DATA BLOCK -
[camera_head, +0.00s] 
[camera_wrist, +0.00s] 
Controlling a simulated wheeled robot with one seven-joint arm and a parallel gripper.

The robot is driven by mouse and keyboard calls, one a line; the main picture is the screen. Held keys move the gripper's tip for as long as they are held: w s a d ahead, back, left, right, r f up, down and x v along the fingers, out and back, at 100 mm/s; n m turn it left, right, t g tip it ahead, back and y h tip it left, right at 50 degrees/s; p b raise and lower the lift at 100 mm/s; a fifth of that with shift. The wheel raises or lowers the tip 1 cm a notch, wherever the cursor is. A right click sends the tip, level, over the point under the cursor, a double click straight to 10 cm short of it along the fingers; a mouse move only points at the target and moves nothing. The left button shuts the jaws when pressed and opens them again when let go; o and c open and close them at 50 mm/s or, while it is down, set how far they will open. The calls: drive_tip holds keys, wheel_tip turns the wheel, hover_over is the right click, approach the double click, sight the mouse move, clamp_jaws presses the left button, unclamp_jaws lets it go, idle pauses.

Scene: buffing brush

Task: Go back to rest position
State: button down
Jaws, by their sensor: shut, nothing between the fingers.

TASK OBJECTIVE -
Please quote nothing but the lines from the line with "Task: Go back to rest position" through the end of the data above, exactly as written, ends included.

RESULT -
Task: Go back to rest position
State: button down
Jaws, by their sensor: shut, nothing between the fingers.

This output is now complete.